- Direction
Could the lines from the start of the data through the line with "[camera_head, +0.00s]" be set down exactly, with no pictures among them?

- Provided data

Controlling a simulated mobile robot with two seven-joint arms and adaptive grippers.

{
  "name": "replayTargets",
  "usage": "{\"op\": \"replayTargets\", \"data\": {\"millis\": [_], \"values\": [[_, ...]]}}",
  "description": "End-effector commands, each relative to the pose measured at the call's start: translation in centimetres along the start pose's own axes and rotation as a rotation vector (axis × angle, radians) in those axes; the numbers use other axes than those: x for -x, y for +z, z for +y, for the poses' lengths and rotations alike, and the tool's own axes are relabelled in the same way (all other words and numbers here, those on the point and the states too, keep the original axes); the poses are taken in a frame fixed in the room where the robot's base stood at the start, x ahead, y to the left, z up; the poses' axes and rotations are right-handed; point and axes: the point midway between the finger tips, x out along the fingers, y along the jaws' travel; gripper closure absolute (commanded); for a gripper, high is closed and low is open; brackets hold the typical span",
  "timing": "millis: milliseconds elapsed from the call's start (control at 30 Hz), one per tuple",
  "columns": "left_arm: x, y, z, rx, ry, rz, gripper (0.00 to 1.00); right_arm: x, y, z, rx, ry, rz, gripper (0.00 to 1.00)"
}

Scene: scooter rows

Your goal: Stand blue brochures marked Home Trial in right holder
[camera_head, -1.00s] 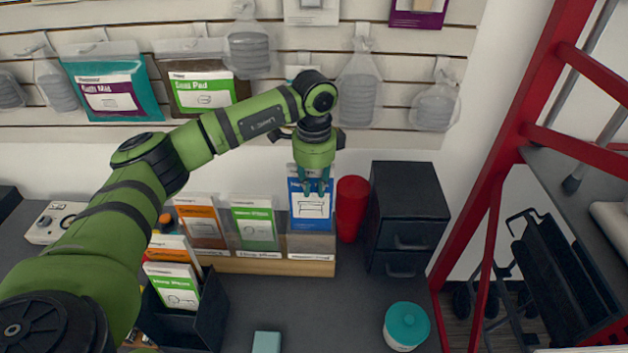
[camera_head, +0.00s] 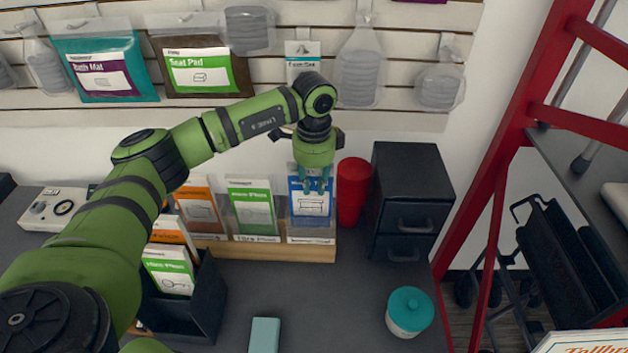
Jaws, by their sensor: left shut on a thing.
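My left gripper (camera_head: 316,181) points down at the right slot of the brochure holder (camera_head: 275,251). It is shut on a blue and white brochure (camera_head: 309,203), which stands upright in or just at that slot; whether its lower edge rests on the bottom I cannot tell. Its printed name is hidden by the fingers. A green brochure (camera_head: 252,210) stands in the middle slot and an orange one (camera_head: 198,210) in the left slot. A black box (camera_head: 205,300) in front holds more green (camera_head: 170,272) and orange brochures. My right gripper is not in view.
A red cylinder (camera_head: 352,192) and a black drawer unit (camera_head: 410,200) stand close to the holder's right. A teal-lidded jar (camera_head: 410,312) and a teal block (camera_head: 264,335) sit in front. Packets hang on the wall behind. The counter between holder and jar is clear.

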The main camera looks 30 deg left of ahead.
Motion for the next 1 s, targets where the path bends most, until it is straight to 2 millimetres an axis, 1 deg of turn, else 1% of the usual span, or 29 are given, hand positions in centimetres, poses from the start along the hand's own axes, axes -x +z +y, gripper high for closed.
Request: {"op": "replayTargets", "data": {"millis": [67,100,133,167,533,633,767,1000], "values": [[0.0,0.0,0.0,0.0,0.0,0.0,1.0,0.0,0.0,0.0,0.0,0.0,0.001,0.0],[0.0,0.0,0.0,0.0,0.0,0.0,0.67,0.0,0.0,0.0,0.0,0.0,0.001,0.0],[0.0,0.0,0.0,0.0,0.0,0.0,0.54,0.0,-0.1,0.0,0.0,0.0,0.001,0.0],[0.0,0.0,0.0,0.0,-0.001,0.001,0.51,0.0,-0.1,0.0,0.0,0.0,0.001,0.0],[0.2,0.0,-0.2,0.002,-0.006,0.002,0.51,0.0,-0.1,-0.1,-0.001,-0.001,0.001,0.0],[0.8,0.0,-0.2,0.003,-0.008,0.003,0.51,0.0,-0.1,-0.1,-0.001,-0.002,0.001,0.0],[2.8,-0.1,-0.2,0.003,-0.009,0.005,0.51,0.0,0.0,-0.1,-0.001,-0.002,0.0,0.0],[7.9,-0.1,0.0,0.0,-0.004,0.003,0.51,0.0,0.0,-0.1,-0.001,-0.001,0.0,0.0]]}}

- Result of this exercise
Controlling a simulated mobile robot with two seven-joint arms and adaptive grippers.

{
  "name": "replayTargets",
  "usage": "{\"op\": \"replayTargets\", \"data\": {\"millis\": [_], \"values\": [[_, ...]]}}",
  "description": "End-effector commands, each relative to the pose measured at the call's start: translation in centimetres along the start pose's own axes and rotation as a rotation vector (axis × angle, radians) in those axes; the numbers use other axes than those: x for -x, y for +z, z for +y, for the poses' lengths and rotations alike, and the tool's own axes are relabelled in the same way (all other words and numbers here, those on the point and the states too, keep the original axes); the poses are taken in a frame fixed in the room where the robot's base stood at the start, x ahead, y to the left, z up; the poses' axes and rotations are right-handed; point and axes: the point midway between the finger tips, x out along the fingers, y along the jaws' travel; gripper closure absolute (commanded); for a gripper, high is closed and low is open; brackets hold the typical span",
  "timing": "millis: milliseconds elapsed from the call's start (control at 30 Hz), one per tuple",
  "columns": "left_arm: x, y, z, rx, ry, rz, gripper (0.00 to 1.00); right_arm: x, y, z, rx, ry, rz, gripper (0.00 to 1.00)"
}

Scene: scooter rows

Your goal: Stand blue brochures marked Home Trial in right holder
[camera_head, -1.00s] 
[camera_head, +0.00s] 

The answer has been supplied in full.